My family has celebrated Christmas the same way for years. The food, parties, gifts and games have evolved with the times, but the structure is the same as it was 20 years ago.
This is what made sense to me and quite selfishly, became the “right” way to celebrate.
Then I got married.
Last year was my first Christmas as a married woman. Unnaturally, we packed up our things at my parents’ on Christmas Eve and headed toward my husband’s family.
I knew this day would come, but everything inside of me protested the change of events. I love his family dearly … after all they did create my better half, but selfishly I didn’t want to leave.
Last Christmas was a little rough.
We had a great time, our families blessed us beyond belief and we gained the usual five pounds, but my attitude was terrible. I was so wrapped up in my own little world of wanting things done my way, that I was unable to experience the true delight of Christmas. Instead of finding joy in being part of a new family, I focused on the differences and turned each change into a negative.
Thankfully now I’ve had a year of learning and growing up.

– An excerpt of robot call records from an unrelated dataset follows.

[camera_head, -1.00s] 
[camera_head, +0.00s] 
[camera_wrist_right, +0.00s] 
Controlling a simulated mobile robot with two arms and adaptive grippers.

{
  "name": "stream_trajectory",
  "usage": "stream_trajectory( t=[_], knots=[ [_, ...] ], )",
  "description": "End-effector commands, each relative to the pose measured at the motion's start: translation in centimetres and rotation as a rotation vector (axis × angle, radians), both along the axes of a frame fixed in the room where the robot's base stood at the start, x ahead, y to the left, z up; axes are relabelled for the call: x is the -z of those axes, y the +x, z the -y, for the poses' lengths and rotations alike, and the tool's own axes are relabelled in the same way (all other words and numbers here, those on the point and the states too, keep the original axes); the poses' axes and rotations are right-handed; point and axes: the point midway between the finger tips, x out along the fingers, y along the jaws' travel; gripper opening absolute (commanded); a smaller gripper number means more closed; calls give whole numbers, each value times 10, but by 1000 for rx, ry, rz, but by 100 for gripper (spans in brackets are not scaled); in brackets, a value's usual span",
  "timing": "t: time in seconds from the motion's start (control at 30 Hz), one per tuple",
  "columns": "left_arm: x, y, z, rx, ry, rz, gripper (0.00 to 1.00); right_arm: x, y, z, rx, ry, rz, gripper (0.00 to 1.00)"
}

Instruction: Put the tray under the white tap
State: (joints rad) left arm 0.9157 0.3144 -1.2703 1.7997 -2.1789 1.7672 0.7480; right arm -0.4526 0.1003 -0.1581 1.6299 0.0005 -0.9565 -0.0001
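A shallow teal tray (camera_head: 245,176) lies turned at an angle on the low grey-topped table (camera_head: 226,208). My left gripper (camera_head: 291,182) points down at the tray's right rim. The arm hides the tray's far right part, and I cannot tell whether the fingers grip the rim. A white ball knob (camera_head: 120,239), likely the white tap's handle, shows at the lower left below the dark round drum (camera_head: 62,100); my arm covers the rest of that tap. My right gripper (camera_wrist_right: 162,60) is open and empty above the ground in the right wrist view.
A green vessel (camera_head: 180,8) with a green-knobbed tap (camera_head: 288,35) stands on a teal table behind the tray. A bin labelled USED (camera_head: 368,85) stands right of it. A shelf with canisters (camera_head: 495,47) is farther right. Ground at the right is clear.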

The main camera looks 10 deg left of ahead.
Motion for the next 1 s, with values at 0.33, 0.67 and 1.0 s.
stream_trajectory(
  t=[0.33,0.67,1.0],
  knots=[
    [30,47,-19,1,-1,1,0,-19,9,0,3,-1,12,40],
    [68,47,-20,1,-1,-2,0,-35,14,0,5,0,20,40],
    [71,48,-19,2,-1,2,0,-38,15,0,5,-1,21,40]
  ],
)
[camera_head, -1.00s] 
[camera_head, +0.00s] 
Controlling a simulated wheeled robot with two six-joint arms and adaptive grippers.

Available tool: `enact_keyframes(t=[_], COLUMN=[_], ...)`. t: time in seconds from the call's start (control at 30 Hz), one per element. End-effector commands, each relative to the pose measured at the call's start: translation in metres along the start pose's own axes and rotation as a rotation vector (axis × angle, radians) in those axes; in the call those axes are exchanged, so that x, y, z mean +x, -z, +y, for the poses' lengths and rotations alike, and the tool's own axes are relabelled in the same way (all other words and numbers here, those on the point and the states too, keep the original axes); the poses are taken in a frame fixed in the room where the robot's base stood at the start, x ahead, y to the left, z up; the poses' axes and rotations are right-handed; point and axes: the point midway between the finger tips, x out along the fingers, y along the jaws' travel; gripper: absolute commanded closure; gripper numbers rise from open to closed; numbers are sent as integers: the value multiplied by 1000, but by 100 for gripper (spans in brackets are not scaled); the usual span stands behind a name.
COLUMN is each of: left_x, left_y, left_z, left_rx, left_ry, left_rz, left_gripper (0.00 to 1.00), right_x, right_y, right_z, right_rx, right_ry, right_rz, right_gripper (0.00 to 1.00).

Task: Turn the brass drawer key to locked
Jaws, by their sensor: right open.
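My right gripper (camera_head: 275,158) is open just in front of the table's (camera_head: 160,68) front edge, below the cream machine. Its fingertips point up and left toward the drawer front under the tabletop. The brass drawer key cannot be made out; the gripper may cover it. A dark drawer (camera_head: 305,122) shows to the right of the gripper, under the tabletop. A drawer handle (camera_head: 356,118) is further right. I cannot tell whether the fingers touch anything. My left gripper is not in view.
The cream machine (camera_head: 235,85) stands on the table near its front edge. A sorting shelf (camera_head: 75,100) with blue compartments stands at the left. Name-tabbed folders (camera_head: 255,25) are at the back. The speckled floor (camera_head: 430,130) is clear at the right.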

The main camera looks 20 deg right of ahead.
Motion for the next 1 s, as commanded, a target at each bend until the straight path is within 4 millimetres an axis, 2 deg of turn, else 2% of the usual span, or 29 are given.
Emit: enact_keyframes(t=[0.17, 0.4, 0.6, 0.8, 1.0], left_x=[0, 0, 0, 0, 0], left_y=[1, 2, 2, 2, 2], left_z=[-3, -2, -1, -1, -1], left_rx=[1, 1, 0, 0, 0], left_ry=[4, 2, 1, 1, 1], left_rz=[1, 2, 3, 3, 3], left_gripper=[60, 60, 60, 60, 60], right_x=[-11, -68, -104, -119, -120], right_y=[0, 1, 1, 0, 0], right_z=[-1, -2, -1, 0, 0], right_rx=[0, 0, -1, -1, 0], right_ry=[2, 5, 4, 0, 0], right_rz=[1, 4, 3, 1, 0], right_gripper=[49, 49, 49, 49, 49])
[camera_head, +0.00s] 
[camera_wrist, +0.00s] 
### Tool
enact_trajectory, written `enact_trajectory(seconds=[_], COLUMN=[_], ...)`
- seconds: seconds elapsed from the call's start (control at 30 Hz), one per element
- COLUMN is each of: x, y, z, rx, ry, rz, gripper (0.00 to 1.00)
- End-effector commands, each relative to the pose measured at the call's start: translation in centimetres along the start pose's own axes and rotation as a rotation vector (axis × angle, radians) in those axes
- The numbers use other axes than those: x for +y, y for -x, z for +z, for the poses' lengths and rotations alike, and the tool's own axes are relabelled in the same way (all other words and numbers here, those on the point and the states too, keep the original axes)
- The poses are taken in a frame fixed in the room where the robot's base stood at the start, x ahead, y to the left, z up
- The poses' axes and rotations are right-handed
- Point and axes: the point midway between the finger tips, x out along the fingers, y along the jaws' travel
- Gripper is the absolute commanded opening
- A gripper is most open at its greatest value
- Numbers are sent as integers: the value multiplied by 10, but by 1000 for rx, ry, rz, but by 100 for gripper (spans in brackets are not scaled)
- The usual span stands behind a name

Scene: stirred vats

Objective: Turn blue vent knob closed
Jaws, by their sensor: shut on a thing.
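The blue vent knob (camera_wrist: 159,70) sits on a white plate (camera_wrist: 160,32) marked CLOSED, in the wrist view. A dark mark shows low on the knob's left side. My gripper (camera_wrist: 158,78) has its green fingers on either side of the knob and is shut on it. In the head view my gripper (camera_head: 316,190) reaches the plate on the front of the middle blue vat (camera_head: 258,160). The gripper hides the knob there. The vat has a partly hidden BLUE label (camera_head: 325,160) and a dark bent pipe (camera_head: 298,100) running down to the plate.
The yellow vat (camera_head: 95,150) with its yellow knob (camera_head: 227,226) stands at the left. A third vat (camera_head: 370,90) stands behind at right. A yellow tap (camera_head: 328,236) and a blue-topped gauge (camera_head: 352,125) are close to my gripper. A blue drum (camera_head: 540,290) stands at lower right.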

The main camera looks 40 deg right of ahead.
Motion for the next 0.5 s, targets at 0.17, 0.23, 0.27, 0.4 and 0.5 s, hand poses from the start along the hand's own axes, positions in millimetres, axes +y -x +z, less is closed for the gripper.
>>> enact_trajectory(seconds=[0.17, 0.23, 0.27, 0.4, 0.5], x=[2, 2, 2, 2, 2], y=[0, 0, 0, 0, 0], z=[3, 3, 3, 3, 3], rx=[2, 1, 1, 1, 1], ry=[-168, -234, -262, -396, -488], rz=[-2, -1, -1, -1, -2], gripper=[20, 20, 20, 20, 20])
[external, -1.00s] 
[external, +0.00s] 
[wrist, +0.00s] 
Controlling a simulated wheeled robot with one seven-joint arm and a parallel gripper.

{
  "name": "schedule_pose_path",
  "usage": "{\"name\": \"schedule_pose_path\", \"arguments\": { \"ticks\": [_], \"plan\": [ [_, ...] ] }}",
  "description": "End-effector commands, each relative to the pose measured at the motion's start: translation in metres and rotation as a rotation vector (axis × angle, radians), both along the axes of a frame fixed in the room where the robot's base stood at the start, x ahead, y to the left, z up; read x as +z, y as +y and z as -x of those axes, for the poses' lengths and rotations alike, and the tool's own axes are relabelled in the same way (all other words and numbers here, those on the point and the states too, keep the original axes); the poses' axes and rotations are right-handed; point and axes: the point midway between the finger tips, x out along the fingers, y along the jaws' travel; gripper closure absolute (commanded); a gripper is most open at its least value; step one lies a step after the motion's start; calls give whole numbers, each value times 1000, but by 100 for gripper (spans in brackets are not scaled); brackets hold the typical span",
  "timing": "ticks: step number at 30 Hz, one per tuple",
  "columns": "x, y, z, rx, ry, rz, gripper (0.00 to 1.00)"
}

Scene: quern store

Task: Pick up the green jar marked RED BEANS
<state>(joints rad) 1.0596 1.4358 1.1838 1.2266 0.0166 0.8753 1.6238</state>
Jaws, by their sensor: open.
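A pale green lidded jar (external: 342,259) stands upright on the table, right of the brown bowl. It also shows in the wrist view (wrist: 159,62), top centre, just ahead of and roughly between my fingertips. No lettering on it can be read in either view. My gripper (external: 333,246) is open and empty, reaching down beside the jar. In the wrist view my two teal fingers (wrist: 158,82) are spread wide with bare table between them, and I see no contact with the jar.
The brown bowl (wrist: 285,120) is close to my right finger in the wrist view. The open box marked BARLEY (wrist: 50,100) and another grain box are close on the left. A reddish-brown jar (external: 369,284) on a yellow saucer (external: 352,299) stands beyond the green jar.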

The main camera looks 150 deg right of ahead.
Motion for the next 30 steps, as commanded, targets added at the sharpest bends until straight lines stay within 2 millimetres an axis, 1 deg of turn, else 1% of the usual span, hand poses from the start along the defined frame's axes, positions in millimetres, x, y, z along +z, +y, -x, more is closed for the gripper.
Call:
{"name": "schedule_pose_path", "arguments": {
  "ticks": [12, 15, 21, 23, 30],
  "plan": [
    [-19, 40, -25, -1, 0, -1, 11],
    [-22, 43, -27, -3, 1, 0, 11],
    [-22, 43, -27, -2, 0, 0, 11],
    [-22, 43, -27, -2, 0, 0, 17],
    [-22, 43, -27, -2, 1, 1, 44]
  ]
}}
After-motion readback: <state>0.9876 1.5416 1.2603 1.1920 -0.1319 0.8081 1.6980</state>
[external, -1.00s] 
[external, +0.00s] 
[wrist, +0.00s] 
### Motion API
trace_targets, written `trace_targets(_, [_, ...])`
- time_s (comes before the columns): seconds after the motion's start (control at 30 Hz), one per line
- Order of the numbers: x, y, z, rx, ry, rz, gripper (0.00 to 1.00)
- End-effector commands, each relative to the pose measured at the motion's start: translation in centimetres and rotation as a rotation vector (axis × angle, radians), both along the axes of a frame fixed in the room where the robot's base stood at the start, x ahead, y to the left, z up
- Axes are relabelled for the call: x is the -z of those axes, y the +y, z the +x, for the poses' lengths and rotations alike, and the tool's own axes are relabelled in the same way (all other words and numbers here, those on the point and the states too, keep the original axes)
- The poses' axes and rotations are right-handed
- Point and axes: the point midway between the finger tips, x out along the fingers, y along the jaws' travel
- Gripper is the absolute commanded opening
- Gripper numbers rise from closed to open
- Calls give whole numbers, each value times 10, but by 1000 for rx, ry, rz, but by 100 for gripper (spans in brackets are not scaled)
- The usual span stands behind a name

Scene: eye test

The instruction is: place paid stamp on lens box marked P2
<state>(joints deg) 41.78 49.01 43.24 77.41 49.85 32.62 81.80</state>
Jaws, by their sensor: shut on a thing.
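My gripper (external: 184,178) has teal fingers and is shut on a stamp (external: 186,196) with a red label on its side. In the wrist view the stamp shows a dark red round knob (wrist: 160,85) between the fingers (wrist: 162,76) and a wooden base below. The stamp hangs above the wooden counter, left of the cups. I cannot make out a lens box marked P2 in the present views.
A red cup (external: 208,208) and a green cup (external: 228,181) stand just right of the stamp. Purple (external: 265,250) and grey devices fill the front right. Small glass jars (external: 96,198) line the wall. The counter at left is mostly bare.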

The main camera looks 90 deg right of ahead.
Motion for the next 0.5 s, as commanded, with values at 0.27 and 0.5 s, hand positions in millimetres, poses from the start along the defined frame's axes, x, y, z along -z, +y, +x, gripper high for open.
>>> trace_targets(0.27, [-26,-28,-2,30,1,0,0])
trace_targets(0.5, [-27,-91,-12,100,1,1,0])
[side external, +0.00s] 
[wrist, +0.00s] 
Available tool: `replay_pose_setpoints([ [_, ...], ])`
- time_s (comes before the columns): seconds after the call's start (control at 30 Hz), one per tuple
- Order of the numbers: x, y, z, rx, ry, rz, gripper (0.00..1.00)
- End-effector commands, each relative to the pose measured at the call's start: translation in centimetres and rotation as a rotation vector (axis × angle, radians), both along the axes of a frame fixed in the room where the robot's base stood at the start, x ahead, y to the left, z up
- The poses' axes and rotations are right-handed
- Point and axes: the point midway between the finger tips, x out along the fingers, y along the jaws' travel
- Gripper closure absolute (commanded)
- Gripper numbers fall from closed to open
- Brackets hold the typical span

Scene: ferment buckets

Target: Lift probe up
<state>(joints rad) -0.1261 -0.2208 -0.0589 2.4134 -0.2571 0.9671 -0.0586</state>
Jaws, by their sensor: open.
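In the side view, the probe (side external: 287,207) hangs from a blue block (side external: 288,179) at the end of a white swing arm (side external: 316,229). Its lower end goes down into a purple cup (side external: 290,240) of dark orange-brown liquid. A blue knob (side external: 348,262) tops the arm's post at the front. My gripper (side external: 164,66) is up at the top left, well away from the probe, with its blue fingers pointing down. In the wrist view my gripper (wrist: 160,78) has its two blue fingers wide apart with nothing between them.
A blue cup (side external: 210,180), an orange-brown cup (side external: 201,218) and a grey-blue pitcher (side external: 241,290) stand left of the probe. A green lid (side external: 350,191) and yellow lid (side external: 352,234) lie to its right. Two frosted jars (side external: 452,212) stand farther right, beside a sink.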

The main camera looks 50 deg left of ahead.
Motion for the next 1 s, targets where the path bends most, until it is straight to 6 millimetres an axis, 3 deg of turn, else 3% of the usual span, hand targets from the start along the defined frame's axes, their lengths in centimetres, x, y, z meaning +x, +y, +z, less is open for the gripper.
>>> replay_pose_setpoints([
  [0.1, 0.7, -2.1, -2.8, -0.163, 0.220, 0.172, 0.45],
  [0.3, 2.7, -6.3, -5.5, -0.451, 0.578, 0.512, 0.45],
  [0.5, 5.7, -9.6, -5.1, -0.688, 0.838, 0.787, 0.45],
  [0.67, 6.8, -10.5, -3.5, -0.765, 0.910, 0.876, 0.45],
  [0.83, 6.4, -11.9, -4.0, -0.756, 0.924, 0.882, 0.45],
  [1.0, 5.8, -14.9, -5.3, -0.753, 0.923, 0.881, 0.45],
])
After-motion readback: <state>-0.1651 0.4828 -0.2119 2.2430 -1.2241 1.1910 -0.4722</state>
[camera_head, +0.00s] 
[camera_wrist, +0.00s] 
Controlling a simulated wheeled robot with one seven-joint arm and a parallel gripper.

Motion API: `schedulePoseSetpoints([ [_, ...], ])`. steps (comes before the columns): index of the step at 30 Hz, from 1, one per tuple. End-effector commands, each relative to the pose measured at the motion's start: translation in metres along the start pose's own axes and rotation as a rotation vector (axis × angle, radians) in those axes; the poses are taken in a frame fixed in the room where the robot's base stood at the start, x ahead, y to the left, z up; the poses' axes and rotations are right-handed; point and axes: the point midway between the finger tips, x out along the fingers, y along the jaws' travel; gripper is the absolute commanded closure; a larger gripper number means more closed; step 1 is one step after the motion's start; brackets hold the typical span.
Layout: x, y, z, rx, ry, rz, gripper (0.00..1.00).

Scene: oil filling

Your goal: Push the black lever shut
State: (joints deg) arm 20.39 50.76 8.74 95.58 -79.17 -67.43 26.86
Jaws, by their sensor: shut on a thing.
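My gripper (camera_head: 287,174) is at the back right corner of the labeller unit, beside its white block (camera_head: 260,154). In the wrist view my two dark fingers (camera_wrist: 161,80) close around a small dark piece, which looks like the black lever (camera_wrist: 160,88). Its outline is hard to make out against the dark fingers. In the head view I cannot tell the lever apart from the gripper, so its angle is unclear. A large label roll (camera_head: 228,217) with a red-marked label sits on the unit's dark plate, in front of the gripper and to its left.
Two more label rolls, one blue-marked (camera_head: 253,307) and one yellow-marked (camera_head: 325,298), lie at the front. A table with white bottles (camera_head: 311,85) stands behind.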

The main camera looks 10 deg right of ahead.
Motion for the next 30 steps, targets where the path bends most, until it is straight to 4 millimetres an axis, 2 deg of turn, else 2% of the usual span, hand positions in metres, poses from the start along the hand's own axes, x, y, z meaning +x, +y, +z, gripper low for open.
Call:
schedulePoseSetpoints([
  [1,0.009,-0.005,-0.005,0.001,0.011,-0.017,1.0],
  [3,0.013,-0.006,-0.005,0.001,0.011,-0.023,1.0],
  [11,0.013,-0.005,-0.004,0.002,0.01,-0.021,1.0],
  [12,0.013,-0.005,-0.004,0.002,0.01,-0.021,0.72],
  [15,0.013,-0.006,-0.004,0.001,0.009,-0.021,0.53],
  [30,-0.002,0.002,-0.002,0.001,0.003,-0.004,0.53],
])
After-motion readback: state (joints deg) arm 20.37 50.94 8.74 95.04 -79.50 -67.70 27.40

Last month when we created our holiday travel schedule, and I did my best to look at the situation through my husband’s eyes. Instead of selfishly manipulating things to go my way, I tried to focus on his needs and desires. The conversation was peaceful, didn’t turn into an argument and we came up with a fair solution.
This year we are also trying to craft some of our own traditions. By creating new Christmas experiences we do as a couple, it will take some of the emphasis off how we both grew up, and build a foundation and identity for our own family.
Whether this is your first Christmas married or your 20th, holidays can add stress to any marriage. There are financial strains, in-law relations, travel and the normal rat race.
This year I challenge you to find peace in the season by focusing less on your own needs. If there is ever a time of the year to be selfless, Christmas seems to be fitting.
When things don’t go your way at the holiday get-together, get up, grab another chocolate truffle and think about the blessings of family, despite the occasional dysfunction.
What are some ways you balance the holidays between families?